Silvina, la menor, se aburría. Se aburría de las clases particulares, de sus viajes anuales a Europa, vaca con leche fresca cada mañana incluida y los sirvientes para atenderla las 24 horas. Se aburría de su quinta en Olivos. Se aburría en su mansión en Villa Allende pese a la historia del ruso zarista que la construyó junto a su padre. Se sentía el etcétera de su familia. Y por eso, desde chica, se diferenció de las 5 hermanas, de su padre y de su madre.
Acá o allá, Silvina, a diferencia del resto de las Ocampo, no hacía amigos entre la parentela Mitre, Roca o Pueyrredón, Luro Pueyrredón. Primero se hacía amiga de la servidumbre. Niñeras, planchadoras, cocineras. Con ellas pasaba las horas del día. Y cuando padre o madre le decían:
– Silvina, andate afuera, dejá de hablar con la servidumbre…
Ella salía a las calles y se hacía amiga de los mendigos y de sus hijos pobres. Sin posición política, sin idea de justicia social, Silvina, la hermana de la ilustre Victoria, mezclaba ricos con pobres para desagrado de su familia. Los apellidos ilustres se cruzaban con la hija del carpintero y el sobrino del carnicero. La aristocracia a la que pertenecía, a Silvina le importaba nada.

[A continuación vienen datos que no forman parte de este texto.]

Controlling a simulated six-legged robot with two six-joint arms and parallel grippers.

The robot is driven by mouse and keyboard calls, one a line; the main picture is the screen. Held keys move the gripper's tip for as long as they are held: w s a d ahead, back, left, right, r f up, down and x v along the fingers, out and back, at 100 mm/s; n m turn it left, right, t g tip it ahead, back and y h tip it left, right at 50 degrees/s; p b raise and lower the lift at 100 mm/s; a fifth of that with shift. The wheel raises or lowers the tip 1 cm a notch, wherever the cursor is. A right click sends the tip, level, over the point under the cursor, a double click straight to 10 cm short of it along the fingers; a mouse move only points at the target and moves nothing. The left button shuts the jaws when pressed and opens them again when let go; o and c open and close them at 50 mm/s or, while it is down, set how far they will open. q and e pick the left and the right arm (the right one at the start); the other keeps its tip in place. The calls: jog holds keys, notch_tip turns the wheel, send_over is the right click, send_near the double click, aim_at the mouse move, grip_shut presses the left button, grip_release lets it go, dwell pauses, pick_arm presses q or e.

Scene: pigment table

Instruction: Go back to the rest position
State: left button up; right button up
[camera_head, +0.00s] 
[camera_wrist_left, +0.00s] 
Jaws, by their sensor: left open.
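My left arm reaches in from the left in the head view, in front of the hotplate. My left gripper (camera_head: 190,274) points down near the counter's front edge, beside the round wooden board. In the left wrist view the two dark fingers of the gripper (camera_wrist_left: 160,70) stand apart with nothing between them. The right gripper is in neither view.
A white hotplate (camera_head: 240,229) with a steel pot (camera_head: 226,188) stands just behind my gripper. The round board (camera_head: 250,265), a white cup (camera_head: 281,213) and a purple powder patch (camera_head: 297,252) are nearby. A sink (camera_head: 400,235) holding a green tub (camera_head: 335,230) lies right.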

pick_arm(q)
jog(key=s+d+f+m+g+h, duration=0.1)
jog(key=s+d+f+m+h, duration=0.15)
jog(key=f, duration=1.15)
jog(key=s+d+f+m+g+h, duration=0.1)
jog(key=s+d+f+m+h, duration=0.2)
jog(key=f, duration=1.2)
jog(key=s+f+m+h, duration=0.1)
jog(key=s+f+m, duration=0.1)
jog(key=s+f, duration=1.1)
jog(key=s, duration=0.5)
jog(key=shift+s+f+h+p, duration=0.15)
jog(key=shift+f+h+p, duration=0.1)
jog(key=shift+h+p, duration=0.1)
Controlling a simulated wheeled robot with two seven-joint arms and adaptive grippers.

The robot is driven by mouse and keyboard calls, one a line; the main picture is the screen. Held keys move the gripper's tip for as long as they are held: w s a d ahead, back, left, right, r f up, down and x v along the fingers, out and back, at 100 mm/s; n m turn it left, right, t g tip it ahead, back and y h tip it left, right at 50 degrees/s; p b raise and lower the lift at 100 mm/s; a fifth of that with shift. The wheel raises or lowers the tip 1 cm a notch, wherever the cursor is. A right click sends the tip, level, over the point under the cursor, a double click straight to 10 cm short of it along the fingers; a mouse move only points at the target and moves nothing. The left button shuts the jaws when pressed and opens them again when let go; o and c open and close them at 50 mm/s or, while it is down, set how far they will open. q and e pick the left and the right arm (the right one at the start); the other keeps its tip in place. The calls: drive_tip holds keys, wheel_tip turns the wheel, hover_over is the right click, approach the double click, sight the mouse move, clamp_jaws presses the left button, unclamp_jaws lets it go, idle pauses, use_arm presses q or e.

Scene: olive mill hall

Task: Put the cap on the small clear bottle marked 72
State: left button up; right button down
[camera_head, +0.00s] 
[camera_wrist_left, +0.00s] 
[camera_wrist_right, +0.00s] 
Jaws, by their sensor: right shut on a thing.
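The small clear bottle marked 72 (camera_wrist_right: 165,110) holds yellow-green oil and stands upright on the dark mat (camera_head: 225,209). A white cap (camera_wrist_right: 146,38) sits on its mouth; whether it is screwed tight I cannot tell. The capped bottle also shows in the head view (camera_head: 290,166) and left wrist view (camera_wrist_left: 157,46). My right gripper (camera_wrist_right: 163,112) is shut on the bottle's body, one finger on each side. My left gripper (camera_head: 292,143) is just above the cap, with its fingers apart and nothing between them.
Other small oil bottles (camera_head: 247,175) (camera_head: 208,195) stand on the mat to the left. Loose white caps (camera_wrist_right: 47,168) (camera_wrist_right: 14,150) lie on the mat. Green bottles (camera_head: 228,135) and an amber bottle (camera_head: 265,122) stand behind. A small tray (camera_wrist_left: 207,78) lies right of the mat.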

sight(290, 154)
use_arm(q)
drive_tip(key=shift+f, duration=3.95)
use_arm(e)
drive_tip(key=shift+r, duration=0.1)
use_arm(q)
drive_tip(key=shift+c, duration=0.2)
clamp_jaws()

Algo naif y desconectada del mundo real, la misma Silvina supo contar que los chicos pobres le parecían tan superiores a los de su círculo social, “mucho más divertidos que mis primas. Mis primas eran unas pavotas, unas inútiles que no sabían ni robar. Los mendigos en cambio tenían unas crenchas espléndidas. Esos chicos pobres estaban siempre quemados por el sol. Siempre me quedó la añoranza de la pobreza. Después crecí y me di cuenta que la riqueza tiene sus ventajas. Pero la pobreza te da libertad, uno no está temiendo perder nada, no está atado a nada”.
Así vivió ella: no atada a nada. Cuando el padre millonario le decía que no se hiciera amiga de la servidumbre, que de ese modo no la iban a respetar, ella aclaraba:
– No quiero que me respeten. Quiero que me quieran.
Silvina jamás tuvo un trabajo formal. Jamás realizó un aporte previsional ni cumplió horarios. Siempre hizo lo que quiso. Vivió haciendo lo que le daba la gana. Pero con un mandato sobre su alma: el mandato de la creación. Ser hermana de Victoria Ocampo la empujó a las artes y por eso viajó a París a estudiar pintura, pero la plata no puede todo. Buscó al mejor maestro posible en las Europas pero él le dijo que no. Era el primer hombre en su vida que le decía que no, a ella, a Silvina Ocampo. Pablo Picasso, el maestro que ella quería y podía pagar, apenas le abrió la puerta y le pidió que no lo molestara.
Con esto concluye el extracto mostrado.